**Aim:**
Reproduce exactly the section that begins at the line containing "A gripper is" and ends at the line containing "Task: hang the", both lines included; omit all other lines.

**Data section:**
::::::

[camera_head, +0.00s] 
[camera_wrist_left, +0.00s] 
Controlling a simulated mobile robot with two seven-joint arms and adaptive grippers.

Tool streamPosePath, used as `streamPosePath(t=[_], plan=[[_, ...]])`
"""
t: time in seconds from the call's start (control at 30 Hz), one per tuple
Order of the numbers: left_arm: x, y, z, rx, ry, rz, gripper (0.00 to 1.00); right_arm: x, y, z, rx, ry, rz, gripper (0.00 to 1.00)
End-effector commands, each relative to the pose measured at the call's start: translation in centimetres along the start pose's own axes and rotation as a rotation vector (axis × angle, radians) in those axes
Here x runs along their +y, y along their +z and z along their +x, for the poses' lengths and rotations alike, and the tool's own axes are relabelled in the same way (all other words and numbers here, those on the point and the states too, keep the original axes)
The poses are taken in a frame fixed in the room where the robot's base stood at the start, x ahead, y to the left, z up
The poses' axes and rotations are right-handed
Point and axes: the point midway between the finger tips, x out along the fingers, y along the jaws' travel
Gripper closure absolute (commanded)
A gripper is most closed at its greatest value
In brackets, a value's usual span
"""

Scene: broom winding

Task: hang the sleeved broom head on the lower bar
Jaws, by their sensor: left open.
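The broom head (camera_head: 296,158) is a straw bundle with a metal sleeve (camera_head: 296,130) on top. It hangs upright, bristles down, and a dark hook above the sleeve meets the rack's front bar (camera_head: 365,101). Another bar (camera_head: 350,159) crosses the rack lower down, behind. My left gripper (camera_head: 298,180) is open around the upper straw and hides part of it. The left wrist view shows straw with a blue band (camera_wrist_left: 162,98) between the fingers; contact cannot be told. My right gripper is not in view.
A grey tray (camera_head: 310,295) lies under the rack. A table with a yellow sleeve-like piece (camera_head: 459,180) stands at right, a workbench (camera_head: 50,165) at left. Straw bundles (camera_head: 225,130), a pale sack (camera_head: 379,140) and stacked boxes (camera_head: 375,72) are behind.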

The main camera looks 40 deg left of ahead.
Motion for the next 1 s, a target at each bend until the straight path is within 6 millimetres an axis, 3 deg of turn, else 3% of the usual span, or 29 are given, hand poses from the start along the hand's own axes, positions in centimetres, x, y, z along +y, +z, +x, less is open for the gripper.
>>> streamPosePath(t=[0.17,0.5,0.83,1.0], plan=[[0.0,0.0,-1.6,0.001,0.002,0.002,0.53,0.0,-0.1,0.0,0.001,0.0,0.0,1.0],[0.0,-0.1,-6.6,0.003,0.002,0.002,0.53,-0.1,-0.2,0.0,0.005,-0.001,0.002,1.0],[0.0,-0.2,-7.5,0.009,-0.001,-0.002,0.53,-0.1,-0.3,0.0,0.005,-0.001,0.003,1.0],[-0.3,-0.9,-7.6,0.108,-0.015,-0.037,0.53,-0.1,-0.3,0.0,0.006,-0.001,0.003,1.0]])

::::::

**Finished answer:**
A gripper is most closed at its greatest value
In brackets, a value's usual span
"""

Scene: broom winding

Task: hang the sleeved broom head on the lower bar

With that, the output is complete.